Madame la présidente, monsieur le secrétaire d’État, monsieur le président de la commission du développement durable et de l’aménagement du territoire, mes chers collègues, les circonstances plus que le mérite me conduisent aujourd’hui à rapporter devant notre assemblée la deuxième lecture de la proposition de loi relative aux taxis et aux voitures de transport avec chauffeur.

Quel que soit le jugement que l’on peut porter sur ces circonstances, elles ne nous autorisent pas à l’amalgame, et ne dépossèdent en rien Thomas Thévenoud de l’excellent travail parlementaire qu’il a accompli, d’abord dans le cadre de la mission de concertation qui lui a été confiée par le Premier ministre à la suite du mouvement des taxis de février dernier, puis par le rapport qu’il a rédigé, et ensuite dans l’élaboration et la première lecture de la proposition de loi que nous discutons aujourd’hui.

Ce texte ne couvre pas, loin s’en faut, l’ensemble des trente propositions du rapport Thévenoud, dont je rappelle qu’il est issu d’une somme considérable d’auditions et de concertations avec les acteurs concernés, et en particulier avec le monde des taxis dans toute sa diversité.

Bien de ses préconisations et non des moindres, comme le forfait aéroport ou le forfait d’approche, l’observatoire national sur l’offre de transports, l’instauration d’un contrôle technique renforcé, nécessitent une mise en oeuvre par voie réglementaire.

Cette loi n’en est pas moins nécessaire, parce qu’elle a pour objet de mettre un terme aux conflits de droits et aux risques de déstabilisation économique et sociale introduits par la loi du 22 juillet 2009 dite loi Novelli, qui a ouvert le marché du transport léger de personnes à une nouvelle catégorie de prestataires, les véhicules de tourisme avec chauffeurs – VTC –, qui échappent aux principes généraux du droit des transports qui régissent cette activité.

Elle est urgente, parce que ce conflit de droits, qui a introduit dans le secteur des taxis une concurrence inégale – en matière de certification, de formation, de coût d’entrée dans la profession, de responsabilité civile, de garantie financière et de garantie de moralité – s’est traduit, comme on pouvait s’y attendre, en conflit social et en mobilisation des chauffeurs de taxis contre les VTC.

Le gouvernement Ayrault y a répondu à la fois par un moratoire d’immatriculation des VTC, et par la mission Thévenoud. Par là même, le Gouvernement s’exposait à des recours des VTC au motif d’entrave à l’exercice de leur activité. Il fallait sortir de cette impasse.

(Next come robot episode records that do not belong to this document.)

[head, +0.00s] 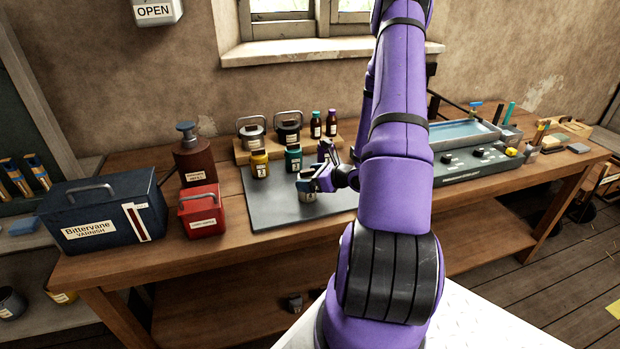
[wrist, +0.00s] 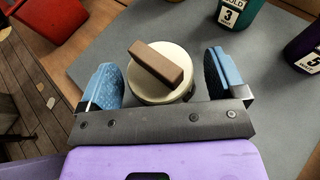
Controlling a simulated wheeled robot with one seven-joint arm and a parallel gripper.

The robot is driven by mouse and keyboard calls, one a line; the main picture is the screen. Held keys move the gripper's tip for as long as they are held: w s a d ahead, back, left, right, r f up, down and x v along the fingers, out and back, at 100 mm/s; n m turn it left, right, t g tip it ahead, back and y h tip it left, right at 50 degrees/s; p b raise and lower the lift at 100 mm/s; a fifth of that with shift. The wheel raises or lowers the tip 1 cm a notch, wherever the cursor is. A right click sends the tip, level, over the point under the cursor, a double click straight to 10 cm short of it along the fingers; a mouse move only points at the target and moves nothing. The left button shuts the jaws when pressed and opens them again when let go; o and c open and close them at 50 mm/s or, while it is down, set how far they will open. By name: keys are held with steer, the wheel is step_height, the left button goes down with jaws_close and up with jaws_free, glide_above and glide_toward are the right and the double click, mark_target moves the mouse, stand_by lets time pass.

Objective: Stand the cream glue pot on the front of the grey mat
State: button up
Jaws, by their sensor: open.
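The cream glue pot (head: 306,196) stands upright on the front part of the grey mat (head: 268,207), as far as the head view shows. In the wrist view the cream pot (wrist: 146,92) has a round pale lid with a brown bar on top. My gripper (head: 322,180) is at the pot and partly hides it in the head view. In the wrist view my gripper (wrist: 165,79) is open, with one blue fingertip on each side of the pot and a small gap on both sides. The mat (wrist: 165,25) lies beneath it.
Behind on the mat stand a yellow pot (head: 260,164), a teal pot (head: 293,158) and a purple pot (wrist: 308,48) close to my gripper. A red box (head: 203,211) stands left of the mat. The mat's left front is clear.

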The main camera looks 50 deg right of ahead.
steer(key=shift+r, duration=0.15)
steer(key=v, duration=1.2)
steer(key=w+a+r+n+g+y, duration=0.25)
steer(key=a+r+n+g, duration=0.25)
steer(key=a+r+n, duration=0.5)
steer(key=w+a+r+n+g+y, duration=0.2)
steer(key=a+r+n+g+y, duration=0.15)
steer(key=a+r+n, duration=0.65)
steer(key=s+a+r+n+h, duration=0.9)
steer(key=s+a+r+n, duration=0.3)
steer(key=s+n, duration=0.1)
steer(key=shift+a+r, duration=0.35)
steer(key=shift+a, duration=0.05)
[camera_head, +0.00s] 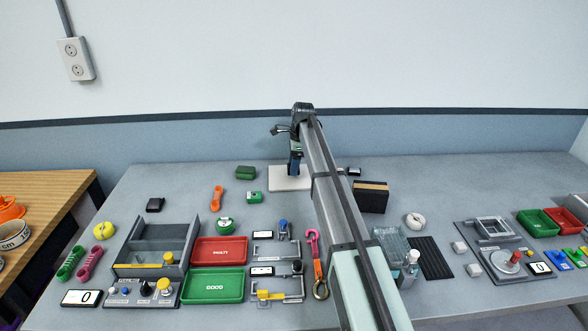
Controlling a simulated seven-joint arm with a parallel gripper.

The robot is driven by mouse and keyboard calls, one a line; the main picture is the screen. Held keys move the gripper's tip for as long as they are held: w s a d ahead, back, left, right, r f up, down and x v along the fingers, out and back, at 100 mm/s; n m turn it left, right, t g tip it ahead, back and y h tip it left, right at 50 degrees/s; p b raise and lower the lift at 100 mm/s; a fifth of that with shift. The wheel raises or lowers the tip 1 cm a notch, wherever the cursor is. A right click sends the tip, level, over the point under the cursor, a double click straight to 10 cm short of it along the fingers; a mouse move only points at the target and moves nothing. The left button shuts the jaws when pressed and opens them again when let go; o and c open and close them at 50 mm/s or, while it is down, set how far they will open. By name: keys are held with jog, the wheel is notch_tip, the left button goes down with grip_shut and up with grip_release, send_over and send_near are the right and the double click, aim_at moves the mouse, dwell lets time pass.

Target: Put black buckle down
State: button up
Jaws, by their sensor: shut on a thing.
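My gripper (295,164) hangs down at the far end of my arm, over the pale board (276,184) at the back middle of the table. It is shut on a small dark thing. The view is too small and the fingers cover too much to make out its shape or to be sure it is the black buckle. I cannot tell whether it touches the board. A separate small black object (155,204) lies flat on the table at the back left, well away from my gripper.
A green box (245,172) and an orange link (217,197) lie left of the board. A dark box (371,197) stands right of it. The red tray (219,251) and green tray (214,286) are nearer. Bare table (180,185) shows at the back left.

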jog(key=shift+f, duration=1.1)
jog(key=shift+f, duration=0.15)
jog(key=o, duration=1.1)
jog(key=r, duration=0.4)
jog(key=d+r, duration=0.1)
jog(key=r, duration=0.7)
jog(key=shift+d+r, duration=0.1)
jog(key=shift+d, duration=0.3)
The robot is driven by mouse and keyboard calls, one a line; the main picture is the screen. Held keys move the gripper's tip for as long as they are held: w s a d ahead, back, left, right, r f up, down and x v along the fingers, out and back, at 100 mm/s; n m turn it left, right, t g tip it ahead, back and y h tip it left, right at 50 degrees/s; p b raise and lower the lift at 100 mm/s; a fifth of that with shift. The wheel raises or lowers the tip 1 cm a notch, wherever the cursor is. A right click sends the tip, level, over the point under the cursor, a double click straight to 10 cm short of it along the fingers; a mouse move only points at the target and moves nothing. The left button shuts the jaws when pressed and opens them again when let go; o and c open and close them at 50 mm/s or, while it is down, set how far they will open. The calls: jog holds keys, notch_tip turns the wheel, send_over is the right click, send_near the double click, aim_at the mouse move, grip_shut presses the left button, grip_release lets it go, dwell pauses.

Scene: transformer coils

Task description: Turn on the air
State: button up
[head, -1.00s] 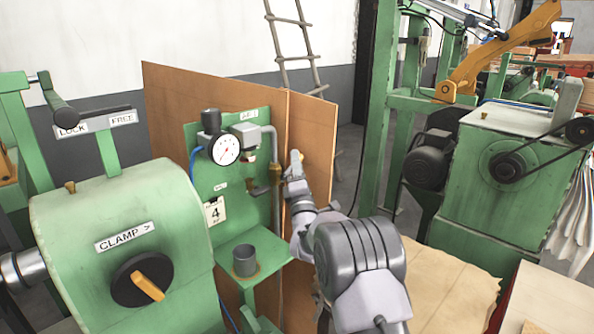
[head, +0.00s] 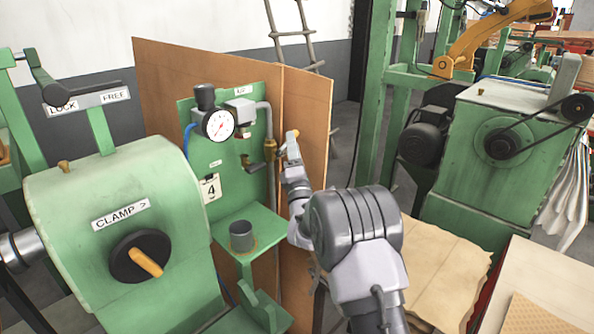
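The air panel (head: 232,93) is a green board with an "AIR" label at the top. It carries a round white gauge (head: 218,125), a grey box (head: 240,111) and a grey pipe (head: 268,122). A brass valve (head: 270,150) sits on the pipe, with a dark lever (head: 253,167) pointing left from it. My gripper (head: 292,140) is just right of the valve in the picture, in front of the brown board. It is seen from behind and small. I cannot tell whether its fingers are open or whether it touches the valve.
A brown board (head: 310,100) stands behind the panel. A green shelf (head: 222,228) below it holds a grey cup (head: 241,236). At the left is a green machine (head: 80,225) with a "CLAMP" knob (head: 140,256). A motor-driven green machine (head: 500,160) stands at the right.

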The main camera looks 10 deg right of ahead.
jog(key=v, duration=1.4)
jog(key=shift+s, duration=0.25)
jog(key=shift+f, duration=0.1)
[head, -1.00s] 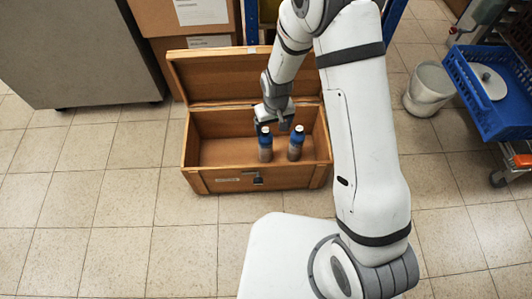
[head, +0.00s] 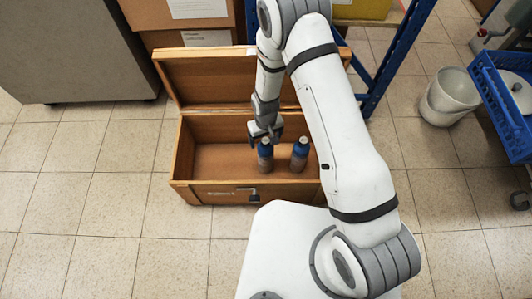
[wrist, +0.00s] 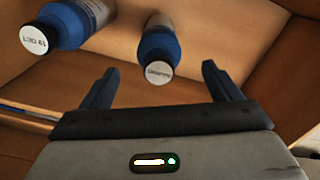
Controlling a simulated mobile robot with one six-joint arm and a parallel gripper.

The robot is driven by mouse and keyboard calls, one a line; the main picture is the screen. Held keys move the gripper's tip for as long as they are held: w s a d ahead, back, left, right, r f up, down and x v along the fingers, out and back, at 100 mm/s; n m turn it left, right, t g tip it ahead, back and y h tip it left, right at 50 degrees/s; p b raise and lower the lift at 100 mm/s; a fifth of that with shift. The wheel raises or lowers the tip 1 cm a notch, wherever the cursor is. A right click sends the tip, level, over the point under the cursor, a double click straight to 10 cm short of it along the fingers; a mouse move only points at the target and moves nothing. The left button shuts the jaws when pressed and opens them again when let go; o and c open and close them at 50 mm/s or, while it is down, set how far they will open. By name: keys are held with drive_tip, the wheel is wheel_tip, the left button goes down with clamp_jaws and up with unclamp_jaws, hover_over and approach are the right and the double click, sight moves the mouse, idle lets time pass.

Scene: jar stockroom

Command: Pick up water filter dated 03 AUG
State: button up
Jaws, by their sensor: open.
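Two blue-topped bottles stand upright in an open wooden chest (head: 212,198): a left bottle (head: 265,157) and a right bottle (head: 299,157). My gripper (head: 264,134) is just above the left bottle, open and empty. In the wrist view, my gripper (wrist: 157,74) has its fingers spread, with one bottle (wrist: 158,48) ahead between them. That bottle's white cap label is too small to read. The other bottle (wrist: 66,26) is at the upper left, outside the fingers; its cap label seems to show an OCT date, upside down.
The chest's raised lid (head: 225,80) stands behind the bottles. Its left half is empty. A grey cabinet (head: 75,50) and cardboard boxes (head: 190,45) are behind. A white bucket (head: 450,97) and blue crate (head: 505,100) are right. Floor at front left is clear.

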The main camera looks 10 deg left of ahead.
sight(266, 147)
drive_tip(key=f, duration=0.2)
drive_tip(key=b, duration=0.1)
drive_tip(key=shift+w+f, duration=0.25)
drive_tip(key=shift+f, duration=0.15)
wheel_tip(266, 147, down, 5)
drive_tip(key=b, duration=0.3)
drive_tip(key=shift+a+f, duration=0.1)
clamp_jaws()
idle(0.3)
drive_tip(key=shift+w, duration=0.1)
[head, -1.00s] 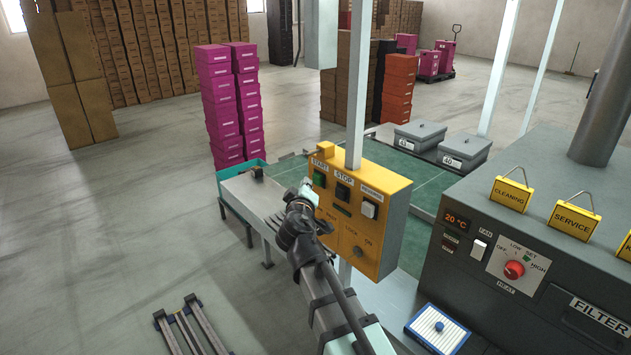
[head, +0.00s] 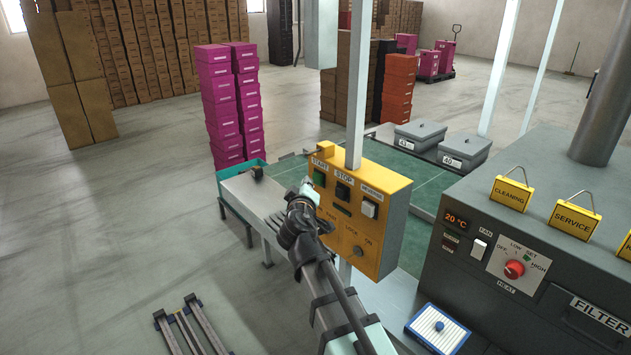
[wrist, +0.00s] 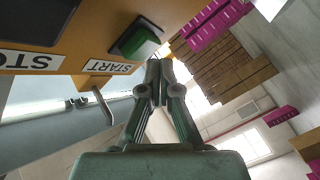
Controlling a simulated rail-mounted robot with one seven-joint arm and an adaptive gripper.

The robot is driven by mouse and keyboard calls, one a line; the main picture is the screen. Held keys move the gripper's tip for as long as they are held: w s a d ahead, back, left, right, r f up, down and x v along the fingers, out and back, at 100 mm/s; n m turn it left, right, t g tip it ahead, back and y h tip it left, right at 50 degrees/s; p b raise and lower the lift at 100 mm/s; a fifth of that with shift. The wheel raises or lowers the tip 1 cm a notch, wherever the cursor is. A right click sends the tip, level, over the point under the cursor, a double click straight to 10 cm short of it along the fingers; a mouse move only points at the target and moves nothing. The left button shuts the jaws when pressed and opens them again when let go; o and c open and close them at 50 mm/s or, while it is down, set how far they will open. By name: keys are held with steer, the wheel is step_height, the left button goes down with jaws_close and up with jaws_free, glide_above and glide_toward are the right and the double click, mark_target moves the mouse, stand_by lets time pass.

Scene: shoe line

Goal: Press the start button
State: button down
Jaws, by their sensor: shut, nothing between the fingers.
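The green start button (head: 319,179) is at the upper left of the yellow control panel (head: 376,239), under the START label. In the wrist view the green button (wrist: 137,42) stands out from the panel face beside its START label (wrist: 112,66). My gripper (head: 310,190) is just in front of the panel, close below and left of the button. In the wrist view my gripper (wrist: 159,64) is shut and empty, with its fingertips right beside the button's edge. I cannot tell whether they touch it.
A post (head: 357,90) rises behind the panel. The grey heater unit (head: 474,277) is at the right. Open floor lies to the left.

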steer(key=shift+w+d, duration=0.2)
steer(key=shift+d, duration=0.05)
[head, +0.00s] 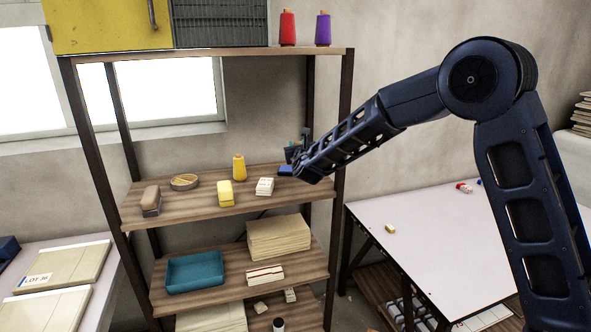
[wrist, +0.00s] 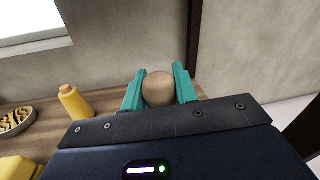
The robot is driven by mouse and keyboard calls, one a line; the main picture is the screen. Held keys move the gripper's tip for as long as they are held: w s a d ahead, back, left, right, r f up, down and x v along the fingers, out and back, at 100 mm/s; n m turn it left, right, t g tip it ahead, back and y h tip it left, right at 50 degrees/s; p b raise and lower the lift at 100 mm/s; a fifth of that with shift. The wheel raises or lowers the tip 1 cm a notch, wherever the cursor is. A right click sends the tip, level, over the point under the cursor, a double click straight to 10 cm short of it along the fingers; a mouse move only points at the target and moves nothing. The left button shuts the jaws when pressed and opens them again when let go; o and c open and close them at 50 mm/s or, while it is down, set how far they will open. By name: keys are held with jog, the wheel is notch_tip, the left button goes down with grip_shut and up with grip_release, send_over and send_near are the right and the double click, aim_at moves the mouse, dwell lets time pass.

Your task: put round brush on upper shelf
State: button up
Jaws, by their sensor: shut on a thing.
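The round brush (wrist: 158,89) shows in the wrist view as a tan, rounded end between the teal fingers of my gripper (wrist: 158,85), which is shut on it. The rest of the brush is hidden. In the head view my gripper (head: 294,150) is at the right end of the shelf board (head: 200,206) that holds several small items, just above it. Whether the brush touches the board cannot be told.
A blue item (head: 286,170) lies just below my gripper. The rack's right post (head: 343,130) is close to my arm.

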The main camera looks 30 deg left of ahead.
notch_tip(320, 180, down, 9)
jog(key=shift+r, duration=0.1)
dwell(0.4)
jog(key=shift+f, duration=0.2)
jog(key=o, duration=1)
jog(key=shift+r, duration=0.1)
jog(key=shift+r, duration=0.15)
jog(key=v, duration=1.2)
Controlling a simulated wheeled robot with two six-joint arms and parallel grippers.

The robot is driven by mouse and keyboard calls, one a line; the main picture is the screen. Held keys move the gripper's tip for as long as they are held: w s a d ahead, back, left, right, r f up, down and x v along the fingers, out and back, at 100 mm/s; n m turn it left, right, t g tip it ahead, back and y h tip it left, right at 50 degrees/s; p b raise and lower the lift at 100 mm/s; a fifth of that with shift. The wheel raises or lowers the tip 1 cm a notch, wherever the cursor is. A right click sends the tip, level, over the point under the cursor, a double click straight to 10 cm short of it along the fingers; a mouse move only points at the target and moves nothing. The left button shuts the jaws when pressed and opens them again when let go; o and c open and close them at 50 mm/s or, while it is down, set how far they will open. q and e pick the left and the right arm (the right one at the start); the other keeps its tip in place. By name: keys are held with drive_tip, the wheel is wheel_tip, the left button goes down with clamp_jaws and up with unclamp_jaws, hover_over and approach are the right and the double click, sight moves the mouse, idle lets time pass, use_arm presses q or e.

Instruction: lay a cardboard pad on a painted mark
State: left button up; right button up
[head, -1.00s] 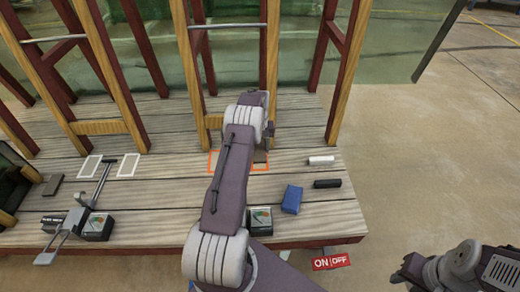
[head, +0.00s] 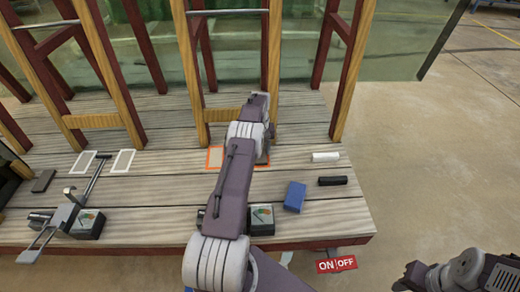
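An orange painted outline (head: 214,157) lies on the plank deck, largely covered by my left arm. Its inside looks tan at the left of the arm, but I cannot tell whether that is a pad or bare wood. A small brownish edge shows by the outline's right side, beside my left wrist. My left arm reaches over the outline from the bottom of the head view, and its fingers are hidden behind the wrist. I cannot tell what they hold. Only part of my right arm shows at the lower right; its gripper is out of view.
Two white painted outlines (head: 122,161) and a dark flat piece (head: 43,181) lie at left. A metal lever (head: 97,177) and meter boxes (head: 88,225) stand near the front. A blue block (head: 294,197), black bar (head: 332,181) and white bar (head: 325,157) lie at right. Wooden posts (head: 270,60) rise behind.

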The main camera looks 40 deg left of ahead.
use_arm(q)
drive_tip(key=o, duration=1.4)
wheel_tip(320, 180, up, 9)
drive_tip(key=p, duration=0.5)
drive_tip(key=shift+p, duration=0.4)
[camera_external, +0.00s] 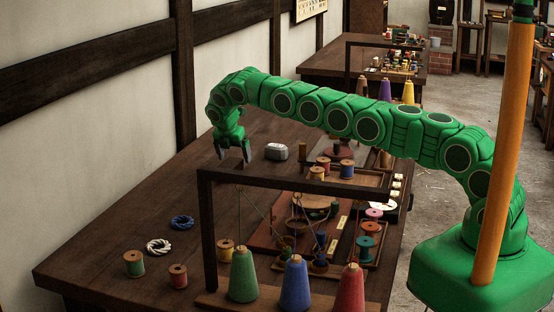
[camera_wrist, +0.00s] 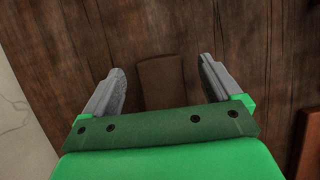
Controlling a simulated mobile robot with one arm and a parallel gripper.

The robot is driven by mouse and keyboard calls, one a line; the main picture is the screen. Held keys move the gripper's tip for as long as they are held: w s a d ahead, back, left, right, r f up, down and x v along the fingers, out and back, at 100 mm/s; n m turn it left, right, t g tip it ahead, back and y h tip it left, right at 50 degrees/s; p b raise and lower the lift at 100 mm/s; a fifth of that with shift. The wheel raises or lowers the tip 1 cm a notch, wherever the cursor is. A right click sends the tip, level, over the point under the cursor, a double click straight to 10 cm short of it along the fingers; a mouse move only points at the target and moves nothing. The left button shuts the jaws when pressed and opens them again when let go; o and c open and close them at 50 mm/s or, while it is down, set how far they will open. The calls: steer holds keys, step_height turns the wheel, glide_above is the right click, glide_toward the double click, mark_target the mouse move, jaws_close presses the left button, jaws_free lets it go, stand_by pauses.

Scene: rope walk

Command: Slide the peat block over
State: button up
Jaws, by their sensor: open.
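A dark brown block (camera_wrist: 161,82), which looks like the peat block, lies on the wooden table top. In the wrist view it shows between the two grey fingers of my gripper (camera_wrist: 162,85), with a gap on each side. Its near end is hidden behind the green gripper body. In the external view my gripper (camera_external: 233,154) points down over the far left part of the table, its fingers apart and seemingly empty. I cannot make out the block there; whether the fingers reach down around it or hover above it, I cannot tell.
A grey rounded object (camera_external: 276,151) sits just right of my gripper on the table (camera_external: 130,225). A dark wooden frame (camera_external: 290,186) with cones of yarn stands nearer the camera. Coils (camera_external: 159,246) and spools lie front left. The table between them and my gripper is clear.

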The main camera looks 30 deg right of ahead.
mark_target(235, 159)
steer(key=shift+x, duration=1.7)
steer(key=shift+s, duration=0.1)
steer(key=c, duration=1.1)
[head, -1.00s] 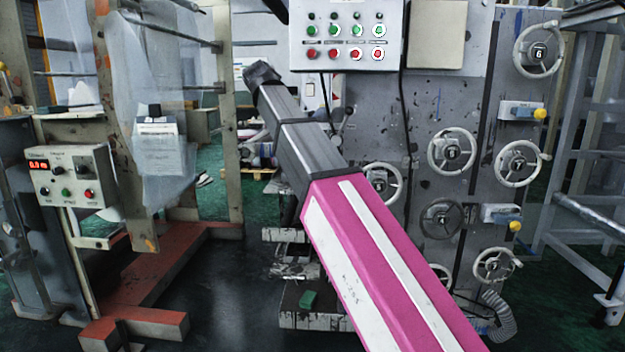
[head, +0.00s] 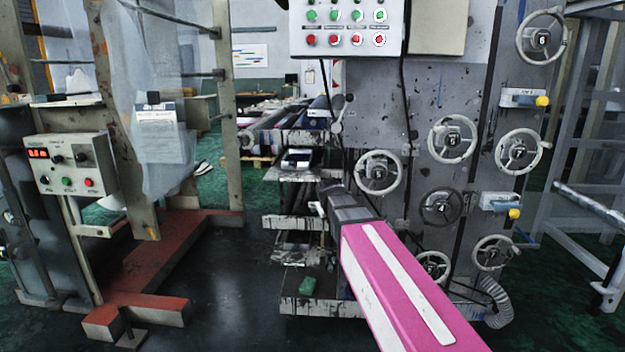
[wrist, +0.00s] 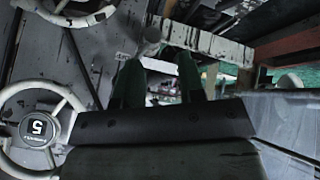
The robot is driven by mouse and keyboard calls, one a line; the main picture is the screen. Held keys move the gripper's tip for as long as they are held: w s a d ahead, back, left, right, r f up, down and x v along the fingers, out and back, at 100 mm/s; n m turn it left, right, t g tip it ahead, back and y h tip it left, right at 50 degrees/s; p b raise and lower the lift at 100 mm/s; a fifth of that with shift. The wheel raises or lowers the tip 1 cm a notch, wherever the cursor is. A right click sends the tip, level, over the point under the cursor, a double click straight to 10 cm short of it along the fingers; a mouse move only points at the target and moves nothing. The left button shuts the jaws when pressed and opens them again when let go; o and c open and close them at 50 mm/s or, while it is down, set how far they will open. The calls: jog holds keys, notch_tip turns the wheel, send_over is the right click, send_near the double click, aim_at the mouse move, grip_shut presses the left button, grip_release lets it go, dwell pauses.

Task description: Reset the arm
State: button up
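My arm (head: 405,285), pink with white stripes, reaches from the bottom right of the head view toward the middle. Its dark end stops in front of the grey printing machine (head: 400,125), left of the lower handwheels. My gripper's fingers cannot be made out clearly in the head view. In the wrist view my gripper (wrist: 159,66) has two dark green fingers set apart with nothing held between them. A white handwheel marked 5 (wrist: 38,128) is at the left of the wrist view.
A button panel (head: 346,28) hangs above the arm. Several handwheels (head: 452,139) stick out from the machine. At left stand a control box (head: 77,164) and a red-brown floor frame (head: 160,262). Dark floor (head: 230,290) between frame and machine is clear.

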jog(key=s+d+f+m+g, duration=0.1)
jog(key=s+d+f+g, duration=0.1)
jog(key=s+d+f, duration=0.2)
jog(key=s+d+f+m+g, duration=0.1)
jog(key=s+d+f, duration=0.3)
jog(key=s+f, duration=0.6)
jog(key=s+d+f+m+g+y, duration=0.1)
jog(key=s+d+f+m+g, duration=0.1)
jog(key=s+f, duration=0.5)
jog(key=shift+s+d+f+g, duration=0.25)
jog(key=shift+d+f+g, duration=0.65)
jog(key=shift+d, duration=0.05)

La proposition de loi que nous examinons aujourd’hui, et qu’il serait évidemment hautement souhaitable d’adopter au plus vite, a précisément pour objet de mettre un terme à la parenthèse juridique précaire à laquelle les parties en présence ont bien voulu consentir.

Finalement, le rapporteur a trouvé là l’opportunité, non seulement de sécuriser la levée du moratoire, mais d’adapter le droit aux nouveaux usages du transport léger de personnes, et en particulier au succès rencontré par les véhicules de tourisme avec chauffeur.

La mobilité, qui est l’expression la plus universelle de la liberté, et en particulier de la liberté de circulation, est non seulement en développement explosif dans le monde, mais également soumise à de spectaculaires révolutions d’usages.

Dans ce domaine, comme dans d’autres, l’internet et les nouvelles technologies de communication et d’information modifient profondément les comportements, diversifient les usages, et introduisent sur le marché de la mobilité des services nouveaux, comme des modèles économiques nouveaux, aux développements fulgurants.

Le monde des taxis, qui a succédé à celui des cochers au début du XXe siècle du fait de l’intrusion d’un autre progrès technique redoutable – l’automobile – est aujourd’hui percuté, à Paris mais aussi partout ailleurs dans le monde, par le développement d’applications numériques de géolocalisation et de réservation en temps réel qui bousculent et menacent sa vieille et immuable routine. Il en résulte de nouvelles offres, qui ont très vite été plébiscitées par la clientèle pour leur qualité de service, dans le bouquet de services de mobilité à la disposition de nos compatriotes : transports collectifs urbains, TER, bus, Autolib’, Vélib’. Mais le monde des taxis survivra à l’internet comme il a survécu au passage de la traction hippomobile à la traction automobile, à condition qu’il s’y adapte.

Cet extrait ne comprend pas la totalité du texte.